### What you should do
Below are some records; return each one exactly.

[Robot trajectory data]
Start

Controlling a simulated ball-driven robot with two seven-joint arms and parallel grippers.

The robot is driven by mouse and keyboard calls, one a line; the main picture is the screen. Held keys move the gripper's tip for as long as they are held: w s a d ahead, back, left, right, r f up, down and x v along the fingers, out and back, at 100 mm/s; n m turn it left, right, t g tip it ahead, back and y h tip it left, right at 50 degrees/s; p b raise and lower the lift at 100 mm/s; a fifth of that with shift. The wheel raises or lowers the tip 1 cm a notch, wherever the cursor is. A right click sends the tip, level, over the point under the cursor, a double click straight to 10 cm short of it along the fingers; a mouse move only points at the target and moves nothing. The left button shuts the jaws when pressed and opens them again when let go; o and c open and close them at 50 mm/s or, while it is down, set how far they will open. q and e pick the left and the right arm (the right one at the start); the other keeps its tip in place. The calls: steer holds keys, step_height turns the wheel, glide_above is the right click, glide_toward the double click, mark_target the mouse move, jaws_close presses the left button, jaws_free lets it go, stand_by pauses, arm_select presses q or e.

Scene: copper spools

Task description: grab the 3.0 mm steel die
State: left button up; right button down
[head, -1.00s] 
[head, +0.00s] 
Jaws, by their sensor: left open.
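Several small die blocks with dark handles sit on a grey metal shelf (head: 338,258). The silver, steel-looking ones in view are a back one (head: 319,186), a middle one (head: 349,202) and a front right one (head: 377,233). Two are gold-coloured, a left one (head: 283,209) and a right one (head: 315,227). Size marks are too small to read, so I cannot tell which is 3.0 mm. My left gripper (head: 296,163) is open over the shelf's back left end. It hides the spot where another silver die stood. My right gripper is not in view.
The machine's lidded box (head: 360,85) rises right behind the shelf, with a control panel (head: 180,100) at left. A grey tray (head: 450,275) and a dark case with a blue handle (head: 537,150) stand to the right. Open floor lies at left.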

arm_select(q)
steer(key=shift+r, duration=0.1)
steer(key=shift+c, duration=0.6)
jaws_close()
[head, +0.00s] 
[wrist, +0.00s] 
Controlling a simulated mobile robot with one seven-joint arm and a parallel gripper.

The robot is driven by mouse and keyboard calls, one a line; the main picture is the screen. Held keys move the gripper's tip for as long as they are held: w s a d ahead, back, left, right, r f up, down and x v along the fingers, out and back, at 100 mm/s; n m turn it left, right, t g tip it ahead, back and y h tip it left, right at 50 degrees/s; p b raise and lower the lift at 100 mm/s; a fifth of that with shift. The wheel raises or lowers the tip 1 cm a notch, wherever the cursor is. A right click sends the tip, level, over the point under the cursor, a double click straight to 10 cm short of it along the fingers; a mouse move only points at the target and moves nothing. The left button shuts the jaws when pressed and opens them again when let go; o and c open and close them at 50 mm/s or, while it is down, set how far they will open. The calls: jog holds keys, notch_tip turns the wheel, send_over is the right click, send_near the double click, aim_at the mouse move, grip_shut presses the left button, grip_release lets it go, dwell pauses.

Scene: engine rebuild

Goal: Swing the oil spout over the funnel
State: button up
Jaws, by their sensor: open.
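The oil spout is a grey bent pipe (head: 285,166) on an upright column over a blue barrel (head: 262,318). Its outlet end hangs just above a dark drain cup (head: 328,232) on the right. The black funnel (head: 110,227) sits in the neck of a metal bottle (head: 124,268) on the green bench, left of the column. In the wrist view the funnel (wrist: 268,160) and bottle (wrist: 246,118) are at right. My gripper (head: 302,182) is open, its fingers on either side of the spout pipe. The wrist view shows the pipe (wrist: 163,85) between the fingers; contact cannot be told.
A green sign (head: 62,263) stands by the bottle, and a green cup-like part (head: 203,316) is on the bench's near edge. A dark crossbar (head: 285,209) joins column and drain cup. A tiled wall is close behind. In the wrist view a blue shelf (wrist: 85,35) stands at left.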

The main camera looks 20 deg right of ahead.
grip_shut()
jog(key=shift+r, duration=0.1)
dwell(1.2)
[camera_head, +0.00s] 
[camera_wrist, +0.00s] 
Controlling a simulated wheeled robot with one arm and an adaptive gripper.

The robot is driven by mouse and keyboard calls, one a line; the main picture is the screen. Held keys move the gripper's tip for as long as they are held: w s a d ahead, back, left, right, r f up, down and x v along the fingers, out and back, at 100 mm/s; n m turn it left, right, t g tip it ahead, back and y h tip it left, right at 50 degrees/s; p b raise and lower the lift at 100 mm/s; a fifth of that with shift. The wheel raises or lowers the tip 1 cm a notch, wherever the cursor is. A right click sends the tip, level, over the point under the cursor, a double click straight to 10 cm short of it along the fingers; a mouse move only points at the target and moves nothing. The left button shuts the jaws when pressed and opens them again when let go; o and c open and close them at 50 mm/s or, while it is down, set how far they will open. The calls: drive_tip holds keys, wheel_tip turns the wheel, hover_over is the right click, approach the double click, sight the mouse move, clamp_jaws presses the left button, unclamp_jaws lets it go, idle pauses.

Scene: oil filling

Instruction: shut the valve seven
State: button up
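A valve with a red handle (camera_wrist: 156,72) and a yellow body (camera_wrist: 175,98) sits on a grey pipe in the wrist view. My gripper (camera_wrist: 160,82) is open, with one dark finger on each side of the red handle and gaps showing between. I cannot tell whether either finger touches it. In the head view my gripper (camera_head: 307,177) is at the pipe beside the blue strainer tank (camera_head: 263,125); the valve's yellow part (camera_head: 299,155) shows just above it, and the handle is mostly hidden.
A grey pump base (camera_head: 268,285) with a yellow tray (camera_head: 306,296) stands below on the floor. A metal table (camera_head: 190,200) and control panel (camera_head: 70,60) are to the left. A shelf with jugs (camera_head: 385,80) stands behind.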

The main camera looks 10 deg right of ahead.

End

### Written solution
Controlling a simulated ball-driven robot with two seven-joint arms and parallel grippers.

The robot is driven by mouse and keyboard calls, one a line; the main picture is the screen. Held keys move the gripper's tip for as long as they are held: w s a d ahead, back, left, right, r f up, down and x v along the fingers, out and back, at 100 mm/s; n m turn it left, right, t g tip it ahead, back and y h tip it left, right at 50 degrees/s; p b raise and lower the lift at 100 mm/s; a fifth of that with shift. The wheel raises or lowers the tip 1 cm a notch, wherever the cursor is. A right click sends the tip, level, over the point under the cursor, a double click straight to 10 cm short of it along the fingers; a mouse move only points at the target and moves nothing. The left button shuts the jaws when pressed and opens them again when let go; o and c open and close them at 50 mm/s or, while it is down, set how far they will open. q and e pick the left and the right arm (the right one at the start); the other keeps its tip in place. The calls: steer holds keys, step_height turns the wheel, glide_above is the right click, glide_toward the double click, mark_target the mouse move, jaws_close presses the left button, jaws_free lets it go, stand_by pauses, arm_select presses q or e.

Scene: copper spools

Task description: grab the 3.0 mm steel die
State: left button up; right button down
[head, -1.00s] 
[head, +0.00s] 
Jaws, by their sensor: left open.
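Several small die blocks with dark handles sit on a grey metal shelf (head: 338,258). The silver, steel-looking ones in view are a back one (head: 319,186), a middle one (head: 349,202) and a front right one (head: 377,233). Two are gold-coloured, a left one (head: 283,209) and a right one (head: 315,227). Size marks are too small to read, so I cannot tell which is 3.0 mm. My left gripper (head: 296,163) is open over the shelf's back left end. It hides the spot where another silver die stood. My right gripper is not in view.
The machine's lidded box (head: 360,85) rises right behind the shelf, with a control panel (head: 180,100) at left. A grey tray (head: 450,275) and a dark case with a blue handle (head: 537,150) stand to the right. Open floor lies at left.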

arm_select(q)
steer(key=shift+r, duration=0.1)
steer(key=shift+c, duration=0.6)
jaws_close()
[head, +0.00s] 
[wrist, +0.00s] 
Controlling a simulated mobile robot with one seven-joint arm and a parallel gripper.

The robot is driven by mouse and keyboard calls, one a line; the main picture is the screen. Held keys move the gripper's tip for as long as they are held: w s a d ahead, back, left, right, r f up, down and x v along the fingers, out and back, at 100 mm/s; n m turn it left, right, t g tip it ahead, back and y h tip it left, right at 50 degrees/s; p b raise and lower the lift at 100 mm/s; a fifth of that with shift. The wheel raises or lowers the tip 1 cm a notch, wherever the cursor is. A right click sends the tip, level, over the point under the cursor, a double click straight to 10 cm short of it along the fingers; a mouse move only points at the target and moves nothing. The left button shuts the jaws when pressed and opens them again when let go; o and c open and close them at 50 mm/s or, while it is down, set how far they will open. The calls: jog holds keys, notch_tip turns the wheel, send_over is the right click, send_near the double click, aim_at the mouse move, grip_shut presses the left button, grip_release lets it go, dwell pauses.

Scene: engine rebuild

Goal: Swing the oil spout over the funnel
State: button up
Jaws, by their sensor: open.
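The oil spout is a grey bent pipe (head: 285,166) on an upright column over a blue barrel (head: 262,318). Its outlet end hangs just above a dark drain cup (head: 328,232) on the right. The black funnel (head: 110,227) sits in the neck of a metal bottle (head: 124,268) on the green bench, left of the column. In the wrist view the funnel (wrist: 268,160) and bottle (wrist: 246,118) are at right. My gripper (head: 302,182) is open, its fingers on either side of the spout pipe. The wrist view shows the pipe (wrist: 163,85) between the fingers; contact cannot be told.
A green sign (head: 62,263) stands by the bottle, and a green cup-like part (head: 203,316) is on the bench's near edge. A dark crossbar (head: 285,209) joins column and drain cup. A tiled wall is close behind. In the wrist view a blue shelf (wrist: 85,35) stands at left.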

The main camera looks 20 deg right of ahead.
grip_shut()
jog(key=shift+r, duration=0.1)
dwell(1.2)
[camera_head, +0.00s] 
[camera_wrist, +0.00s] 
Controlling a simulated wheeled robot with one arm and an adaptive gripper.

The robot is driven by mouse and keyboard calls, one a line; the main picture is the screen. Held keys move the gripper's tip for as long as they are held: w s a d ahead, back, left, right, r f up, down and x v along the fingers, out and back, at 100 mm/s; n m turn it left, right, t g tip it ahead, back and y h tip it left, right at 50 degrees/s; p b raise and lower the lift at 100 mm/s; a fifth of that with shift. The wheel raises or lowers the tip 1 cm a notch, wherever the cursor is. A right click sends the tip, level, over the point under the cursor, a double click straight to 10 cm short of it along the fingers; a mouse move only points at the target and moves nothing. The left button shuts the jaws when pressed and opens them again when let go; o and c open and close them at 50 mm/s or, while it is down, set how far they will open. The calls: drive_tip holds keys, wheel_tip turns the wheel, hover_over is the right click, approach the double click, sight the mouse move, clamp_jaws presses the left button, unclamp_jaws lets it go, idle pauses.

Scene: oil filling

Instruction: shut the valve seven
State: button up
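A valve with a red handle (camera_wrist: 156,72) and a yellow body (camera_wrist: 175,98) sits on a grey pipe in the wrist view. My gripper (camera_wrist: 160,82) is open, with one dark finger on each side of the red handle and gaps showing between. I cannot tell whether either finger touches it. In the head view my gripper (camera_head: 307,177) is at the pipe beside the blue strainer tank (camera_head: 263,125); the valve's yellow part (camera_head: 299,155) shows just above it, and the handle is mostly hidden.
A grey pump base (camera_head: 268,285) with a yellow tray (camera_head: 306,296) stands below on the floor. A metal table (camera_head: 190,200) and control panel (camera_head: 70,60) are to the left. A shelf with jugs (camera_head: 385,80) stands behind.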

The main camera looks 10 deg right of ahead.

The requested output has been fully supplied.